**Work instructions**. Using the listing below, report all lines holding the word "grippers".

──────── Listing

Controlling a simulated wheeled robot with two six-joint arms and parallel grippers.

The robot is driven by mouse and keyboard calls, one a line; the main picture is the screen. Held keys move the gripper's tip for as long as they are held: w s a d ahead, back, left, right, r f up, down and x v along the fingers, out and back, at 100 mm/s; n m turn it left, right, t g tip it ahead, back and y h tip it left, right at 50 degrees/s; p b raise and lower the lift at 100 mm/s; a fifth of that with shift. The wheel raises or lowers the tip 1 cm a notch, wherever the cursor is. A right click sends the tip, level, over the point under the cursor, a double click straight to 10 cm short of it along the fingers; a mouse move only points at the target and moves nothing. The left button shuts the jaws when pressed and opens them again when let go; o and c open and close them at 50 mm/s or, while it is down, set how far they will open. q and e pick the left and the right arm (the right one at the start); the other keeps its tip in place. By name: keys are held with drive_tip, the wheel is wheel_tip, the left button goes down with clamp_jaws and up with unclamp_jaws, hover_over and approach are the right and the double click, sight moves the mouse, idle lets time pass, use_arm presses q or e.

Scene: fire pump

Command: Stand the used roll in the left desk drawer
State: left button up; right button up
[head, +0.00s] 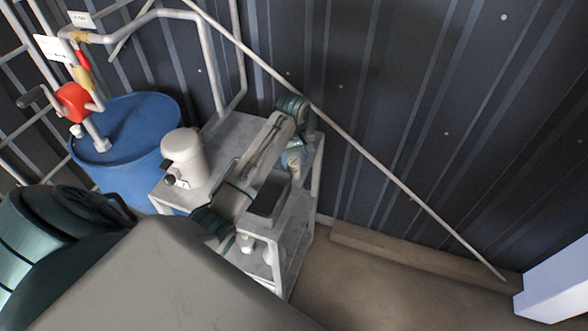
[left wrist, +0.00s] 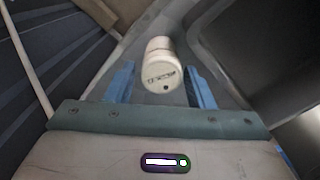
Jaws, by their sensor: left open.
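My left gripper (head: 293,158) is open and points down over the right end of the grey metal cart. Its two blue fingers (left wrist: 160,72) stand apart in the left wrist view. A white cylinder (left wrist: 163,62) with dark print and a small dark spot on its near end shows between them, with gaps at both sides. A pale part of it seems to show just below the fingers in the head view (head: 297,173). I cannot tell whether this is the used roll. No desk drawer can be made out. My right gripper is not in view.
The grey cart (head: 230,135) carries a white canister (head: 183,157) at its left. A small white item (head: 246,242) sits lower down at the front. A blue drum (head: 125,140) with pipes and a red valve (head: 73,102) stands left. A corrugated wall (head: 400,90) closes the back.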

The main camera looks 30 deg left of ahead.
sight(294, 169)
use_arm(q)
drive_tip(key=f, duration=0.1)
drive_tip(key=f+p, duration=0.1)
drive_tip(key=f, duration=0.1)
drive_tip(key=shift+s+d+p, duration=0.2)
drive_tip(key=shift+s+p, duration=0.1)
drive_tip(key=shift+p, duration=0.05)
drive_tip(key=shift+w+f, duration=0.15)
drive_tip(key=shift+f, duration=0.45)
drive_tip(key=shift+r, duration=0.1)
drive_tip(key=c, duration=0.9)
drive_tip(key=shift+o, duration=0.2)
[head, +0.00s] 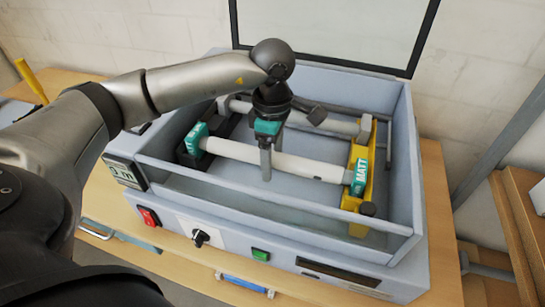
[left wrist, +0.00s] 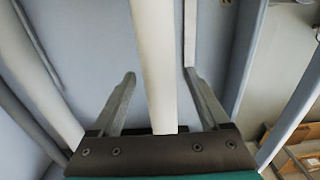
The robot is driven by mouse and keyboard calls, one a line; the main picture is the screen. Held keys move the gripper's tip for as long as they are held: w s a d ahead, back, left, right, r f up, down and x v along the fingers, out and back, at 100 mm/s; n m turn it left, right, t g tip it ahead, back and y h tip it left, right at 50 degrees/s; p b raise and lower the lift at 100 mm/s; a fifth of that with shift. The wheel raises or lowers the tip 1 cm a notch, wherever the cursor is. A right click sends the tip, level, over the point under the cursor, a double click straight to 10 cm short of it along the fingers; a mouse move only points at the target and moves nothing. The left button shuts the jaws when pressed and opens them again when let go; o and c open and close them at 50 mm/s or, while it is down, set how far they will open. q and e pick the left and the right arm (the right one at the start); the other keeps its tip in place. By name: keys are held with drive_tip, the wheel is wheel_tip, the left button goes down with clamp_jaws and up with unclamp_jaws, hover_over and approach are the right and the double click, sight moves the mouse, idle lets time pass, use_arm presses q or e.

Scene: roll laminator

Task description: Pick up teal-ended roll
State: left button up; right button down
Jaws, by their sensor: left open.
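The teal-ended roll (head: 305,167) is a long white roll with teal end pieces, lying across the inside of the open laminator (head: 157,178). Its right end has a "MATT" label and sits at a yellow bracket (head: 356,202). My left gripper (head: 272,162) is over the roll's middle, pointing down, open, with one finger on each side. In the left wrist view the roll (left wrist: 153,55) runs between the two spread fingers, with a gap on both sides. The left gripper hides a short part of the roll. My right gripper is not in view.
A second pale roll (head: 335,124) lies behind, parallel to the first. The laminator's walls (head: 402,160) surround both rolls. A clear lid (head: 335,30) stands up at the back. Switches and a knob (head: 201,236) are on the front panel. The wooden table (head: 437,230) holds the machine.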

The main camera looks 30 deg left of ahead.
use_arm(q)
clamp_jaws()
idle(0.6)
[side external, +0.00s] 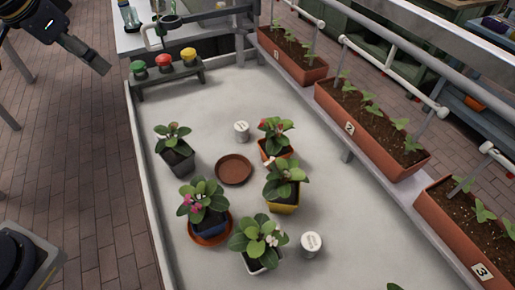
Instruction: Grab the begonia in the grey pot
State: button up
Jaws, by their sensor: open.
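The begonia (173,138) in the dark grey pot (179,162) stands upright on the left of the white bench, near its left rim. It has broad green leaves and a small pale spot, perhaps a bloom, on top. My gripper (98,66) is at the upper left, outside the bench's left edge, above the brick floor. It is open and empty, well apart from the grey pot. The fingers are small and dark in this view.
Begonias in an orange pot (268,156), a yellow pot (285,209), a blue pot (209,227) on a saucer, and a white pot (259,267) stand nearby. An empty brown saucer (233,169) and two white cans (241,131) (311,244) also stand there. A button rack (170,80) is behind.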

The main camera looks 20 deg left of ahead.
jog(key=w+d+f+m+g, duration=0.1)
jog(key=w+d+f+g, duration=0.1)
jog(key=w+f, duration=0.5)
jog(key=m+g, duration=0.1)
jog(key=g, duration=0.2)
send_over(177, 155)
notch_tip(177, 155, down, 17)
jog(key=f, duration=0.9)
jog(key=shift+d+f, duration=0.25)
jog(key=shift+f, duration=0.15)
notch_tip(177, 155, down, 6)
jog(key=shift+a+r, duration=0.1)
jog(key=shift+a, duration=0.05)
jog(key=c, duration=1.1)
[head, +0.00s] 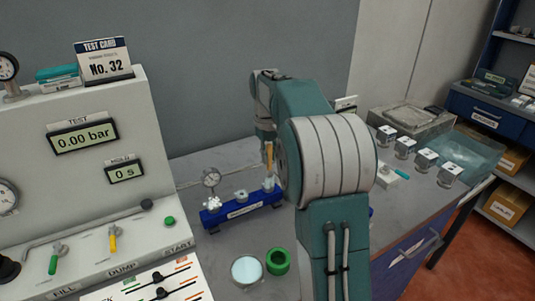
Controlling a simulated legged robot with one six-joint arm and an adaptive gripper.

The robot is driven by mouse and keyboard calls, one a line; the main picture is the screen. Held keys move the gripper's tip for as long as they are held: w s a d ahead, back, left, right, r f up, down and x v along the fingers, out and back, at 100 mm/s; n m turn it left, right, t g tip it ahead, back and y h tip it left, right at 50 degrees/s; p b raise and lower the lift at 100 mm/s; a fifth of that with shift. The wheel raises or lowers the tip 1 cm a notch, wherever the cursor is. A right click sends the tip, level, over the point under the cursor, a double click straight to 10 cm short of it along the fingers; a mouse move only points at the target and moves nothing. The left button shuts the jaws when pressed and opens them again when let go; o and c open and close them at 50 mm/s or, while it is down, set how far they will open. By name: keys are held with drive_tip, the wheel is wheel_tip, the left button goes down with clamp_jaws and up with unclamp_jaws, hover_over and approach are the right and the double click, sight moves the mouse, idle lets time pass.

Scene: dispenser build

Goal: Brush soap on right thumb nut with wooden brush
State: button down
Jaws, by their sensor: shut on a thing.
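My gripper (266,138) is shut on the wooden brush (269,156), partly hidden behind my own arm. The brush hangs upright over the right end of the blue block (238,213). Its lower end is at the right fitting (268,184), which appears to be the right thumb nut; I cannot tell whether they touch. A middle fitting (241,196) and a white winged nut (214,203) are further left on the block. A round dish with pale liquid (246,269), perhaps the soap, stands in front of the block.
A green ring (278,261) is beside the dish. A small gauge (211,179) rises behind the block. The test console (80,190) fills the left. Several metal cubes (405,146), a grey tray (411,120) and a clear bin (470,155) stand right of my arm.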

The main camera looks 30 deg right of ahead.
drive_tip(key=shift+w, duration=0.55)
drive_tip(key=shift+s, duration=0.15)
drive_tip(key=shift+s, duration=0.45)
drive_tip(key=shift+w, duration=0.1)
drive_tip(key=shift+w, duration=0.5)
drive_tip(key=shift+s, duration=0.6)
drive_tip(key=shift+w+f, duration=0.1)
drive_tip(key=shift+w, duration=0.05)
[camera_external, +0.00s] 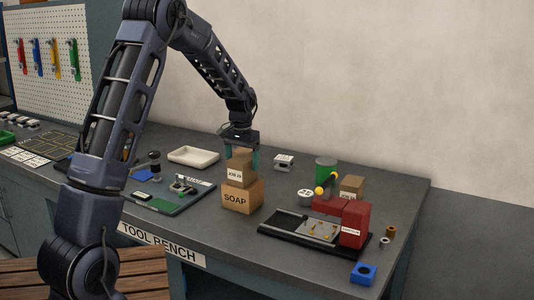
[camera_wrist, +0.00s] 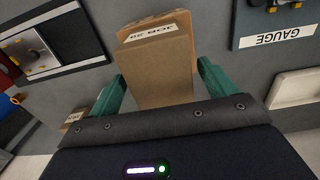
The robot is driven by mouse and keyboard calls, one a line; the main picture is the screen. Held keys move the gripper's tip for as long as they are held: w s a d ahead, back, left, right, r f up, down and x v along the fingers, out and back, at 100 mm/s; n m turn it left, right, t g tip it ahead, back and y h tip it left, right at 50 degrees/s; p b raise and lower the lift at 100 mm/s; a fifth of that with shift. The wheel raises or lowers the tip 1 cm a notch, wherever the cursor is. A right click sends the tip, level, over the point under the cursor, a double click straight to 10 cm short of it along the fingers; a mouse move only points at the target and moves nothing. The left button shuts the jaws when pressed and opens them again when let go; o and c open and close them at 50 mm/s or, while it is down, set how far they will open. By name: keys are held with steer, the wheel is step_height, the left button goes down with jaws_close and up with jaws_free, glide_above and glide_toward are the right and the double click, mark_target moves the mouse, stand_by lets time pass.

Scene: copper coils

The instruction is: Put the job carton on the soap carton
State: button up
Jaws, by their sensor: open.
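The job carton (camera_external: 239,168), a small brown box with a white "JOB" label, sits upright on top of the larger soap carton (camera_external: 238,198), which is marked "SOAP". In the wrist view the job carton (camera_wrist: 157,72) covers most of the soap carton (camera_wrist: 128,28), whose top edge shows beyond it. My gripper (camera_external: 241,150) points down over the job carton. Its green fingers (camera_wrist: 158,82) are open, one on each side of the job carton. A gap shows beside the job carton at the fingertips.
A black tray (camera_external: 276,231) and a red box (camera_external: 355,223) stand to the right. A green gauge mat (camera_external: 163,204) lies to the left and a white tray (camera_external: 194,156) behind it. A small brown carton (camera_external: 352,186) stands at the back right. Bench space between is clear.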

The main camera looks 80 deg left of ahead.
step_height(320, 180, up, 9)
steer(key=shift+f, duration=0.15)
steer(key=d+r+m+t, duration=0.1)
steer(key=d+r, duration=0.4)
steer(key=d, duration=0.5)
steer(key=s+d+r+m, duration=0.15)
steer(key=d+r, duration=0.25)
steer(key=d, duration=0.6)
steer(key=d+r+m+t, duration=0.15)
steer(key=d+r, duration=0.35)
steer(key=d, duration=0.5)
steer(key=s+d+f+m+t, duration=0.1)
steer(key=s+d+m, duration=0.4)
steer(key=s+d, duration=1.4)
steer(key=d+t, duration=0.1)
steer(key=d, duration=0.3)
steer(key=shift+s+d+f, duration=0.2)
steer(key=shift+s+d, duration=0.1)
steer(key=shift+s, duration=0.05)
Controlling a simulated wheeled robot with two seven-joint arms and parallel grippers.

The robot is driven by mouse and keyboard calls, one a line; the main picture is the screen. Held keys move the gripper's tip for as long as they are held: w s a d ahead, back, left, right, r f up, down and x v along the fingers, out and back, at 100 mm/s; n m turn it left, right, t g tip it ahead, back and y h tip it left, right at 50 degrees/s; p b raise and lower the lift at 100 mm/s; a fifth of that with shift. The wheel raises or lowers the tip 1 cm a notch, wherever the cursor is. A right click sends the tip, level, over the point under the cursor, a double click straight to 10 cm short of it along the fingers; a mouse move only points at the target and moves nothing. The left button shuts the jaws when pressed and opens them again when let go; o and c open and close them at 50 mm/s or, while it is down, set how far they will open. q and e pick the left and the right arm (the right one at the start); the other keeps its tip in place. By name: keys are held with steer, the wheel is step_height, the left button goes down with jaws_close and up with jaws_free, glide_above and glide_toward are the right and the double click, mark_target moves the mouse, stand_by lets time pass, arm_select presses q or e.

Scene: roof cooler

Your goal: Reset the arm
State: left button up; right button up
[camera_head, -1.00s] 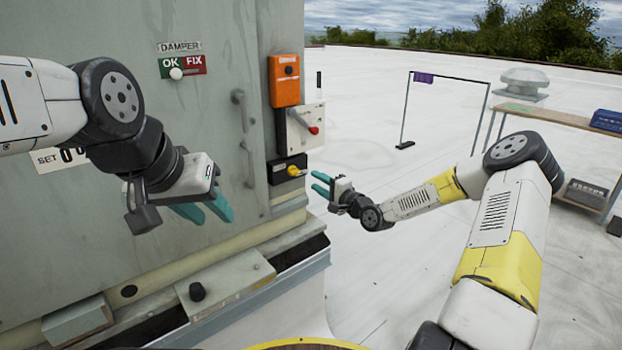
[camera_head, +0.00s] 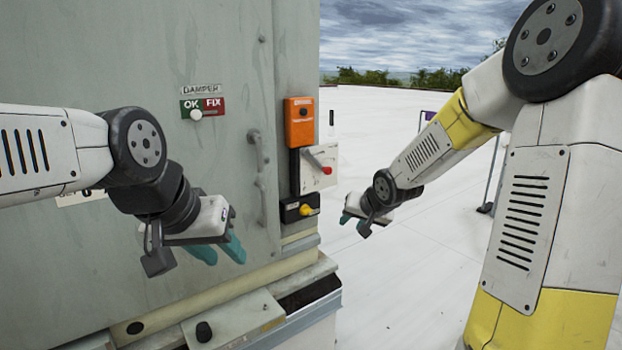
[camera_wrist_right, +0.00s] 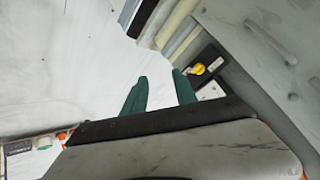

────────────────

**Output for this exercise**.
Controlling a simulated wheeled robot with two six-joint arms and parallel grippers.
Controlling a simulated wheeled robot with two seven-joint arms and parallel grippers.

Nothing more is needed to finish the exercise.